**Brief:** From the line containing "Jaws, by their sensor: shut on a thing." to the end of the listing, write out every line exactly; leave out everything else.
===== Record list =====
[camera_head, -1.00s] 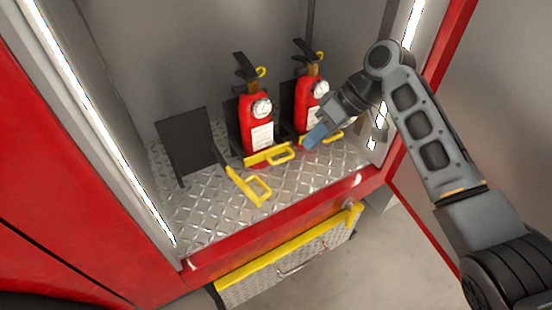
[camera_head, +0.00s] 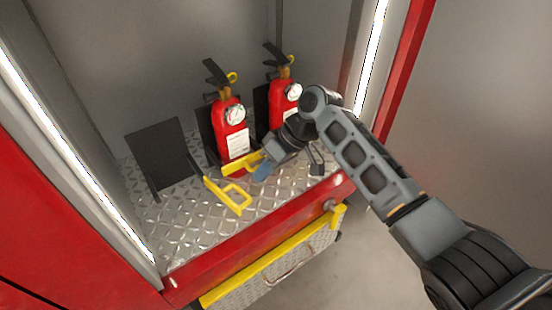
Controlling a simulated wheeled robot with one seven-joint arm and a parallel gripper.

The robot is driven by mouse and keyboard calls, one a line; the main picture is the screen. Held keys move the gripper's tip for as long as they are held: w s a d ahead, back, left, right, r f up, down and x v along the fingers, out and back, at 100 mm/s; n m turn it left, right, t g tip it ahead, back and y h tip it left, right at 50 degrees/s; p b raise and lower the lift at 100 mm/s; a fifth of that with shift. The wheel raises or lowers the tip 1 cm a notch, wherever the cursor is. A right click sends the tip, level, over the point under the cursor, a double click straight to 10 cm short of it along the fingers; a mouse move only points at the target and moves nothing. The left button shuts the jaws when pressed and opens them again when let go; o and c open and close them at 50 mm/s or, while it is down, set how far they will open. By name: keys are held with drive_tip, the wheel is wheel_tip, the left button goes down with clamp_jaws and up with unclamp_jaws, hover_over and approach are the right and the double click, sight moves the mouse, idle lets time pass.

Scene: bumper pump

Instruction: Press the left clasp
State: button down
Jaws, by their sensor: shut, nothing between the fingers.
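The leftmost yellow clasp (camera_head: 228,195) sticks out open over the floor in front of an empty black bracket (camera_head: 163,158). A second yellow clasp (camera_head: 240,163) crosses the base of the left red extinguisher (camera_head: 232,135), which stands upright. My gripper (camera_head: 262,173) is shut and empty, pointing down and left, with its bluish tips close to the right end of this second clasp. I cannot tell whether they touch. The right red extinguisher (camera_head: 283,97) stands upright behind my gripper, which hides its lower part and clasp.
The extinguishers stand on a diamond-plate floor (camera_head: 190,235) inside a grey compartment. A red sill (camera_head: 255,235) with a yellow-edged step (camera_head: 275,255) below bounds it in front. Lit side walls stand left and right. The floor plate at front left is free.

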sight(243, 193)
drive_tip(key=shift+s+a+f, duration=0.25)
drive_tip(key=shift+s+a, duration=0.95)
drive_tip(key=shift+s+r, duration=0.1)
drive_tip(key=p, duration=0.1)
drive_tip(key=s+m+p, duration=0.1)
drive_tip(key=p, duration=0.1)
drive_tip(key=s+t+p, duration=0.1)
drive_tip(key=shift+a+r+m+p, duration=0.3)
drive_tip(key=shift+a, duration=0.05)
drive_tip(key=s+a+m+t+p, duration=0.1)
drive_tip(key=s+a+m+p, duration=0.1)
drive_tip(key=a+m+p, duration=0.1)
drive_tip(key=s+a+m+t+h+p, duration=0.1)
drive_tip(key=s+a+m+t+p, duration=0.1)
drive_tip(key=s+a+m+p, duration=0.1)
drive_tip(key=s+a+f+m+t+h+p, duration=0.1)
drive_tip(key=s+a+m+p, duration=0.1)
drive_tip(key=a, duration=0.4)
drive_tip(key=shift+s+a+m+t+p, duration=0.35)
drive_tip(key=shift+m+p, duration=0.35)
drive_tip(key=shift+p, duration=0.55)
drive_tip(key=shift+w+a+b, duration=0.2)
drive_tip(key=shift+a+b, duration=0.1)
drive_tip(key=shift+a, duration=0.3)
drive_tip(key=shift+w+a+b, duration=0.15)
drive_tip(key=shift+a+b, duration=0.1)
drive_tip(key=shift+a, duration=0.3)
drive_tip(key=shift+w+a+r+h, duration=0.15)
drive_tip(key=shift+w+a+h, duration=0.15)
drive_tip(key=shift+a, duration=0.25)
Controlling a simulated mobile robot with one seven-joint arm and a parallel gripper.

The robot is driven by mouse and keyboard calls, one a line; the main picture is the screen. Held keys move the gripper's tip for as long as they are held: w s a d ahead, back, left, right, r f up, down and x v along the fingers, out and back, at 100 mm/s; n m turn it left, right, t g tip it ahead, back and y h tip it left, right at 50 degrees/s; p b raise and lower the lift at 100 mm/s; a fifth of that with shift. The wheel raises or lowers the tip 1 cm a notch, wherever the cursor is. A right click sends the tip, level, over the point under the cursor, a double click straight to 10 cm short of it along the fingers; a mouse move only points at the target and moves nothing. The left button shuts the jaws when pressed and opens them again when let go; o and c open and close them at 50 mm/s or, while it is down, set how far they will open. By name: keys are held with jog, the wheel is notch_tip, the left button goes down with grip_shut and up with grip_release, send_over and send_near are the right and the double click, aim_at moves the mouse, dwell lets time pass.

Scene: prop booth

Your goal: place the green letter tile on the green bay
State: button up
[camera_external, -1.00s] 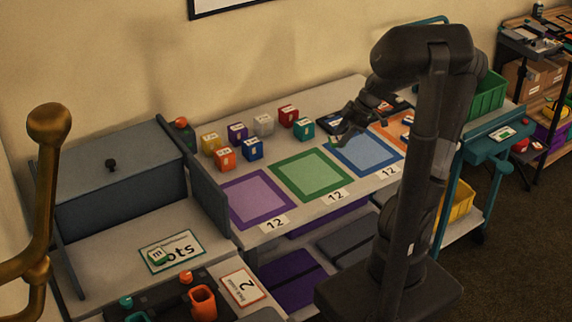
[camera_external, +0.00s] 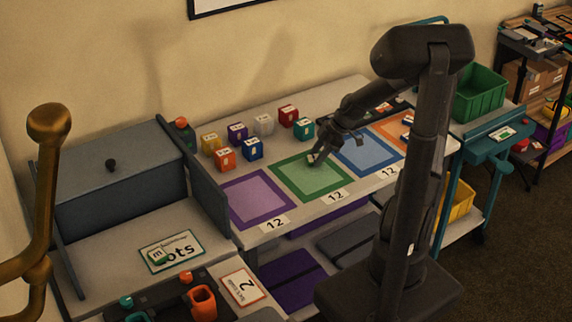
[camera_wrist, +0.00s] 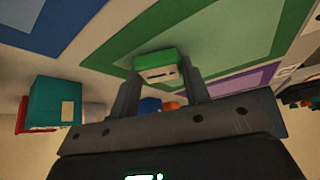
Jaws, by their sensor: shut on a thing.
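My gripper (camera_external: 318,156) is over the back part of the green bay (camera_external: 312,191), a green-bordered square on the table between the purple and blue bays. In the wrist view my gripper (camera_wrist: 157,85) is shut on the green letter tile (camera_wrist: 156,58), a green block with a pale marked face, held between the fingertips. The tile shows only as a small pale spot in the outside view, largely hidden by the fingers. The green bay (camera_wrist: 190,25) also shows behind the tile in the wrist view. I cannot tell whether the tile touches the bay.
Left of the green bay is the purple bay (camera_external: 256,199); right are the blue bay (camera_external: 367,154) and an orange bay (camera_external: 398,131). Several coloured blocks stand behind, including a teal one (camera_external: 303,130) and a blue one (camera_external: 253,150). A grey box (camera_external: 120,185) stands at left.

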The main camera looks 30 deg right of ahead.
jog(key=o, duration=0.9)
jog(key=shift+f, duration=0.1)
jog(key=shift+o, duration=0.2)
=====
**Reply:**
Jaws, by their sensor: shut on a thing.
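My gripper (camera_external: 318,156) is over the back part of the green bay (camera_external: 312,191), a green-bordered square on the table between the purple and blue bays. In the wrist view my gripper (camera_wrist: 157,85) is shut on the green letter tile (camera_wrist: 156,58), a green block with a pale marked face, held between the fingertips. The tile shows only as a small pale spot in the outside view, largely hidden by the fingers. The green bay (camera_wrist: 190,25) also shows behind the tile in the wrist view. I cannot tell whether the tile touches the bay.
Left of the green bay is the purple bay (camera_external: 256,199); right are the blue bay (camera_external: 367,154) and an orange bay (camera_external: 398,131). Several coloured blocks stand behind, including a teal one (camera_external: 303,130) and a blue one (camera_external: 253,150). A grey box (camera_external: 120,185) stands at left.

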The main camera looks 30 deg right of ahead.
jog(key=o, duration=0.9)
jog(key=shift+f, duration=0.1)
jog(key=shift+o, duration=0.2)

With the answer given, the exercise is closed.